The Internal Revenue Service (IRS) of the United States is adding non-fungible tokens (NFTs) and stablecoins to its tax bracket for digital assets.
In a draft of the tax agency’s instructions for 2022, the category was changed from “virtual currency” to “digital assets.” With the new name comes a new way to think about the category and a wider range of things that need to be taxed by Americans.
“Digital assets are any digital representations of value that are stored on a cryptographically secure distributed ledger or other similar technology.” The draft says that digital assets are things like non-fungible tokens (NFT) and virtual currencies like cryptocurrencies and stablecoins.
Before, the IRS only paid attention to digital currencies. The agency used to say that “virtual currency” was “digital tokens that function as a unit of account, a store of value, or a medium of exchange.”
Taxpayers who have used virtual currencies as payments or as capital assets will now have to pay taxes on those assets. This includes any American who paid for something with a digital currency, got a digital asset as a reward, traded digital assets for cash or other digital assets, or got new digital assets by mining or staking block rewards.
How taxpayers used their digital assets during the fiscal year will determine what kind of tax they pay. They can be considered either capital gains or income, depending on whether they were kept as assets or sold to other clients. The first will apply to people who were paid in digital assets or sold them to other clients.

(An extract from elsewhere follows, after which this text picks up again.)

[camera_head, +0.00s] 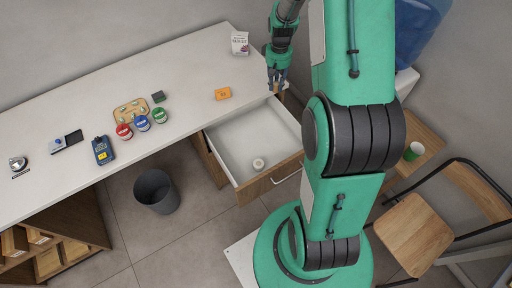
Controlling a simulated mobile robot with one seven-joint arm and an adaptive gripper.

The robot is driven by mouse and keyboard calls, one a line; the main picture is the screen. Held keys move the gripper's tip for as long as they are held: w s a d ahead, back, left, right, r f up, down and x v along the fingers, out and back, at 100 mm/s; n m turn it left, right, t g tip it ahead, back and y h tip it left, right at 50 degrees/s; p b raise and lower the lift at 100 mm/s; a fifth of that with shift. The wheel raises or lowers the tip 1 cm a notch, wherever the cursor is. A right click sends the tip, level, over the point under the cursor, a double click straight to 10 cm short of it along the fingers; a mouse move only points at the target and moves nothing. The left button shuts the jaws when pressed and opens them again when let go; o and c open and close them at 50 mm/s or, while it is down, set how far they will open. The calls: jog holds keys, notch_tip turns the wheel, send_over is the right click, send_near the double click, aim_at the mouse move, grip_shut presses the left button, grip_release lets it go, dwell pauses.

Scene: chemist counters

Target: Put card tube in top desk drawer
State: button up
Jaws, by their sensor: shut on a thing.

The IRS is stepping up its efforts to collect taxes on digital assets, so this news comes at a good time. Last month, the IRS got a summons from a New York judge telling M.Y. Safra Bank to give them information on US taxpayers who had understated or not paid their digital asset taxes.
“The government’s ability to obtain third-party information on those failing to report their gains from digital assets remains a critical tool in catching tax cheats. Taxpayers earning income from digital asset transactions need to come into compliance with their filing and reporting responsibilities,” IRS Commissioner Charles Rettig said at the time.